___ Listed entries

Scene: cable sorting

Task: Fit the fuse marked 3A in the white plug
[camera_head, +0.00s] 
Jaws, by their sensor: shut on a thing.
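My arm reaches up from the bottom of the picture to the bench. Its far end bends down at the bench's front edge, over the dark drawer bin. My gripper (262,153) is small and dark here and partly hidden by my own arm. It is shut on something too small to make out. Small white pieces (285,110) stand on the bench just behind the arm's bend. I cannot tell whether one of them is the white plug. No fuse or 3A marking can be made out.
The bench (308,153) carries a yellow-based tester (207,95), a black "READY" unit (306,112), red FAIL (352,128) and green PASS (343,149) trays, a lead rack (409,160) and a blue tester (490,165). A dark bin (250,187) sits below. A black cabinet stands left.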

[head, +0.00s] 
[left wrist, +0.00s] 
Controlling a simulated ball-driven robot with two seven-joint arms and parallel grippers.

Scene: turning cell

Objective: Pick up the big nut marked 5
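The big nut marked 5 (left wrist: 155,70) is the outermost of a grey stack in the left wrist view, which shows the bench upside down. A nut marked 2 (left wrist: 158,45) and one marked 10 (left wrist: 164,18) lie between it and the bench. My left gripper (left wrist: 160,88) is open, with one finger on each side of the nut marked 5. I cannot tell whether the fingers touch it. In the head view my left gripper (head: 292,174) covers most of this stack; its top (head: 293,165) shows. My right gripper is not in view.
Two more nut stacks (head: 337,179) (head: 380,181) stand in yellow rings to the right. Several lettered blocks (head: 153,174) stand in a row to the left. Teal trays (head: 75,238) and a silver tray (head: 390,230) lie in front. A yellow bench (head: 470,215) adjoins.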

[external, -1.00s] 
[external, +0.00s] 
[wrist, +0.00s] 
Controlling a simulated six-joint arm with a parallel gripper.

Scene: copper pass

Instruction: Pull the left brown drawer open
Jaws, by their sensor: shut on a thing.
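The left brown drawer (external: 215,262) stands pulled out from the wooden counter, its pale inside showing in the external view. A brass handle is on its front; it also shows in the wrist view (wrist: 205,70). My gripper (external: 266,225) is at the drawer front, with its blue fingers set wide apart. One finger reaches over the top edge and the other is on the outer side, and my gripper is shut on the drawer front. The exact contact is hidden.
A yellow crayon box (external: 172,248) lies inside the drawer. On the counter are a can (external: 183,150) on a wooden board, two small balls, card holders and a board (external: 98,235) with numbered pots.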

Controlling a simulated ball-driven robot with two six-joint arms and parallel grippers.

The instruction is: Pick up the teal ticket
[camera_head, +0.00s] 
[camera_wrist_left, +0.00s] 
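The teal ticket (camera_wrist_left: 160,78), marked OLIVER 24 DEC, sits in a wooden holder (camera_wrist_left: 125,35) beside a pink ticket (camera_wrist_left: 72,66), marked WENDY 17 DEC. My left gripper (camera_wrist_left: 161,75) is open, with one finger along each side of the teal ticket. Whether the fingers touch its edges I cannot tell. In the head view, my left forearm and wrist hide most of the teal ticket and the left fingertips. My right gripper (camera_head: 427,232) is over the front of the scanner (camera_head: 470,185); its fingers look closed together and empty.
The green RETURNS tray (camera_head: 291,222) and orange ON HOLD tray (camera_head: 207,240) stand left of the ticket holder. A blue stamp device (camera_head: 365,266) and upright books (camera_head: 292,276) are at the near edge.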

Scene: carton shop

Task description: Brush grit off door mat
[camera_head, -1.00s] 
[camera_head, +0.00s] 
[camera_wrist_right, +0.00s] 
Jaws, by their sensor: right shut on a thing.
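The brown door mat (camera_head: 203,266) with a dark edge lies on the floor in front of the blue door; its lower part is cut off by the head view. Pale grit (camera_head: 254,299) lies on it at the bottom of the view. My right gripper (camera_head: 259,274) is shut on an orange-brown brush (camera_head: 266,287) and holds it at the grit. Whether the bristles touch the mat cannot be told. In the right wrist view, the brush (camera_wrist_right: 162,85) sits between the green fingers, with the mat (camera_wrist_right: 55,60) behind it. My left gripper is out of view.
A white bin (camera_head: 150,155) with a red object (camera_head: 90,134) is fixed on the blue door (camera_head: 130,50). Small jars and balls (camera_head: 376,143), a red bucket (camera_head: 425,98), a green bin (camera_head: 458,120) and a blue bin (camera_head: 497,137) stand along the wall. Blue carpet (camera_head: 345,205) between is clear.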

______
___ Listed entries

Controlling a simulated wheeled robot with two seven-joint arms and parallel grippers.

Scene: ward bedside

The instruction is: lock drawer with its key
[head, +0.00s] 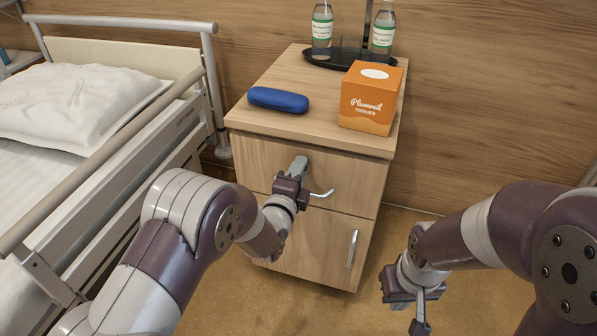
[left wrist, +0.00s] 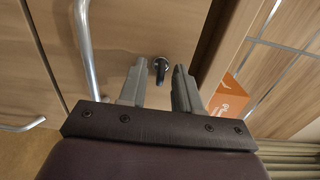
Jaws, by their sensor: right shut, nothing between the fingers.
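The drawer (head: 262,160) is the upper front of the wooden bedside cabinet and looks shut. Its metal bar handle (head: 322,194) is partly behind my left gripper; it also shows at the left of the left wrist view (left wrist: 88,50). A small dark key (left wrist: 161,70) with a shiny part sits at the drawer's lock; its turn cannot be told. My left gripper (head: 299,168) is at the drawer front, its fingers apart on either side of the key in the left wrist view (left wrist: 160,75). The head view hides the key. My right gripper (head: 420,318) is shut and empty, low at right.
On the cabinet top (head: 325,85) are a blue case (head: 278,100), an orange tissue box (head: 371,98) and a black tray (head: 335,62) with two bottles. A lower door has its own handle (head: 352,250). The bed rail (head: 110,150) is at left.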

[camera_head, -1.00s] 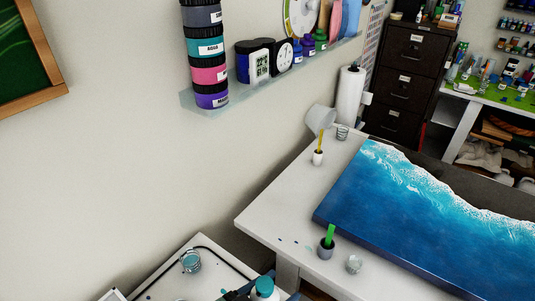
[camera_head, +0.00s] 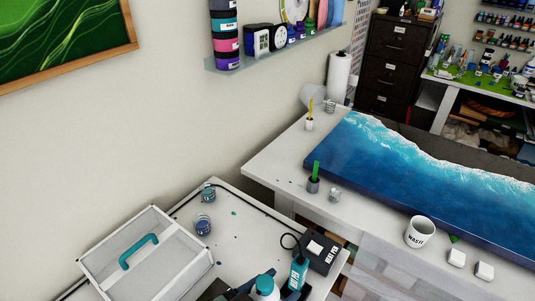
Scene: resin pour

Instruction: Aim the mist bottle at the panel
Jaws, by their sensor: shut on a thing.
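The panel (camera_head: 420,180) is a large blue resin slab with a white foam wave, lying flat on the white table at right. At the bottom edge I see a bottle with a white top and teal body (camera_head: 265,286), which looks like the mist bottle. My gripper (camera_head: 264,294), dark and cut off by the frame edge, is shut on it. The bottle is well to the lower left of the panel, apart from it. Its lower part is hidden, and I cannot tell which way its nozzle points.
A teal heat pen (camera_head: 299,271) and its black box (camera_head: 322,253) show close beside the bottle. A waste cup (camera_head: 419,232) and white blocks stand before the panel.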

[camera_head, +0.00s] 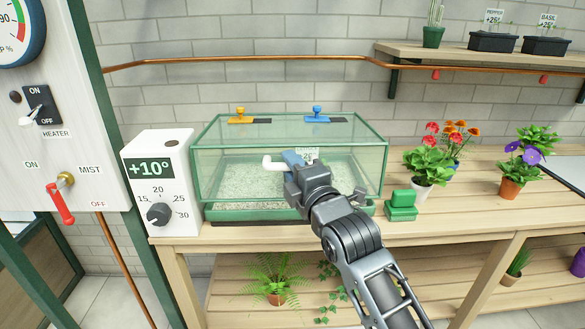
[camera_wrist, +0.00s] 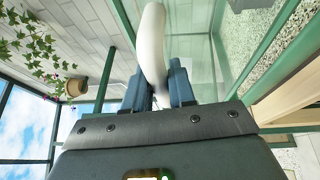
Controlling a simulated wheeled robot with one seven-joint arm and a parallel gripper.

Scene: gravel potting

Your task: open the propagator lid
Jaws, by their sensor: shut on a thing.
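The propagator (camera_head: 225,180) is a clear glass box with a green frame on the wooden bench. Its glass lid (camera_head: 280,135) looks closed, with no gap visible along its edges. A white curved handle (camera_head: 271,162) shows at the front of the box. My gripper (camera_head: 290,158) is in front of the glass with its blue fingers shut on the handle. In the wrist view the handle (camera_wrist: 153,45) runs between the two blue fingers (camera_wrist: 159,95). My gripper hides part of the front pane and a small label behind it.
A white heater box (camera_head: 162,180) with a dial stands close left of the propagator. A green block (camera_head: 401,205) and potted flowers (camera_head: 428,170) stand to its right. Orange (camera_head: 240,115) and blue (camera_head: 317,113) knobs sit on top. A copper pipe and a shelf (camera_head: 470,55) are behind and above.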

______

Problem requirements
Scan the records for the string "driven". Copy each line in which it appears.

Response for this exercise
Controlling a simulated ball-driven robot with two seven-joint arms and parallel grippers.
Controlling a simulated ball-driven robot with two six-joint arms and parallel grippers.

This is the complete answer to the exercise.